PROVIDED MATERIAL —

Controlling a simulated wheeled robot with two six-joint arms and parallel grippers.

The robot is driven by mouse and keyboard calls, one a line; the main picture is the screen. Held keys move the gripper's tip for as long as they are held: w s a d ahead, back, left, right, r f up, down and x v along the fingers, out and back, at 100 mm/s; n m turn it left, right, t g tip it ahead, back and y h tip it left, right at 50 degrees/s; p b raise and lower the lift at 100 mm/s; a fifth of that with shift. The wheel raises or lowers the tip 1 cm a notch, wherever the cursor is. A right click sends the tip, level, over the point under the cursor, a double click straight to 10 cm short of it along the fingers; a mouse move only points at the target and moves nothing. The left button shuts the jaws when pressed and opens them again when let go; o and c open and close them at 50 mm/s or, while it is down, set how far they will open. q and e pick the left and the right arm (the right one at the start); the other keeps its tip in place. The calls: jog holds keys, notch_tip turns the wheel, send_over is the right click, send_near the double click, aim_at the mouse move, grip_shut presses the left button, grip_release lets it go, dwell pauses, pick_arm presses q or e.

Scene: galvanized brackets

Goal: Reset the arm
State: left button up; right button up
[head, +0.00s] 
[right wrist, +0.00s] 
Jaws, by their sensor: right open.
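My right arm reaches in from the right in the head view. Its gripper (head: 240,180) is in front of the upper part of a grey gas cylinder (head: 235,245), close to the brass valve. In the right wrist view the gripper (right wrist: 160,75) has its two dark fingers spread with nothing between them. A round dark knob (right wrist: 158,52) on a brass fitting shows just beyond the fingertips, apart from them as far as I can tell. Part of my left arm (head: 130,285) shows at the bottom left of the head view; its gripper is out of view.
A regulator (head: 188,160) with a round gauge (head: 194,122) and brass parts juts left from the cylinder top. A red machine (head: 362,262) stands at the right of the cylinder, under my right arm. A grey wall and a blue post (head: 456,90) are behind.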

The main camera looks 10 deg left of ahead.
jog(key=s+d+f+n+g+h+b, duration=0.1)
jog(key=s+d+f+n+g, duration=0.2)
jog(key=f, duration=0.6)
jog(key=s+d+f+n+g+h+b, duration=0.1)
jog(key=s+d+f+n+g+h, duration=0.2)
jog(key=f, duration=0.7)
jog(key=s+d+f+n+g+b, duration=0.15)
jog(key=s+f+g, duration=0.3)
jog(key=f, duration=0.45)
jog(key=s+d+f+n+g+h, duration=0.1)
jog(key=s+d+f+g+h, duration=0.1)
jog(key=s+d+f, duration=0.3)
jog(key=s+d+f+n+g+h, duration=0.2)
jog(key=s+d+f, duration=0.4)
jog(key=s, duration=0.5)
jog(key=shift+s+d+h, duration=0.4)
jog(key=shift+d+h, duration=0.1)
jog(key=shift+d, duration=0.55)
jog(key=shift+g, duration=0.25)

WHAT THE TASK ASKS — Transcribe the whole listing with nothing added or left out.

EXPECTED OUTPUT —
Controlling a simulated wheeled robot with two six-joint arms and parallel grippers.

The robot is driven by mouse and keyboard calls, one a line; the main picture is the screen. Held keys move the gripper's tip for as long as they are held: w s a d ahead, back, left, right, r f up, down and x v along the fingers, out and back, at 100 mm/s; n m turn it left, right, t g tip it ahead, back and y h tip it left, right at 50 degrees/s; p b raise and lower the lift at 100 mm/s; a fifth of that with shift. The wheel raises or lowers the tip 1 cm a notch, wherever the cursor is. A right click sends the tip, level, over the point under the cursor, a double click straight to 10 cm short of it along the fingers; a mouse move only points at the target and moves nothing. The left button shuts the jaws when pressed and opens them again when let go; o and c open and close them at 50 mm/s or, while it is down, set how far they will open. q and e pick the left and the right arm (the right one at the start); the other keeps its tip in place. The calls: jog holds keys, notch_tip turns the wheel, send_over is the right click, send_near the double click, aim_at the mouse move, grip_shut presses the left button, grip_release lets it go, dwell pauses, pick_arm presses q or e.

Scene: galvanized brackets

Goal: Reset the arm
State: left button up; right button up
[head, +0.00s] 
[right wrist, +0.00s] 
Jaws, by their sensor: right open.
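My right arm reaches in from the right in the head view. Its gripper (head: 240,180) is in front of the upper part of a grey gas cylinder (head: 235,245), close to the brass valve. In the right wrist view the gripper (right wrist: 160,75) has its two dark fingers spread with nothing between them. A round dark knob (right wrist: 158,52) on a brass fitting shows just beyond the fingertips, apart from them as far as I can tell. Part of my left arm (head: 130,285) shows at the bottom left of the head view; its gripper is out of view.
A regulator (head: 188,160) with a round gauge (head: 194,122) and brass parts juts left from the cylinder top. A red machine (head: 362,262) stands at the right of the cylinder, under my right arm. A grey wall and a blue post (head: 456,90) are behind.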

The main camera looks 10 deg left of ahead.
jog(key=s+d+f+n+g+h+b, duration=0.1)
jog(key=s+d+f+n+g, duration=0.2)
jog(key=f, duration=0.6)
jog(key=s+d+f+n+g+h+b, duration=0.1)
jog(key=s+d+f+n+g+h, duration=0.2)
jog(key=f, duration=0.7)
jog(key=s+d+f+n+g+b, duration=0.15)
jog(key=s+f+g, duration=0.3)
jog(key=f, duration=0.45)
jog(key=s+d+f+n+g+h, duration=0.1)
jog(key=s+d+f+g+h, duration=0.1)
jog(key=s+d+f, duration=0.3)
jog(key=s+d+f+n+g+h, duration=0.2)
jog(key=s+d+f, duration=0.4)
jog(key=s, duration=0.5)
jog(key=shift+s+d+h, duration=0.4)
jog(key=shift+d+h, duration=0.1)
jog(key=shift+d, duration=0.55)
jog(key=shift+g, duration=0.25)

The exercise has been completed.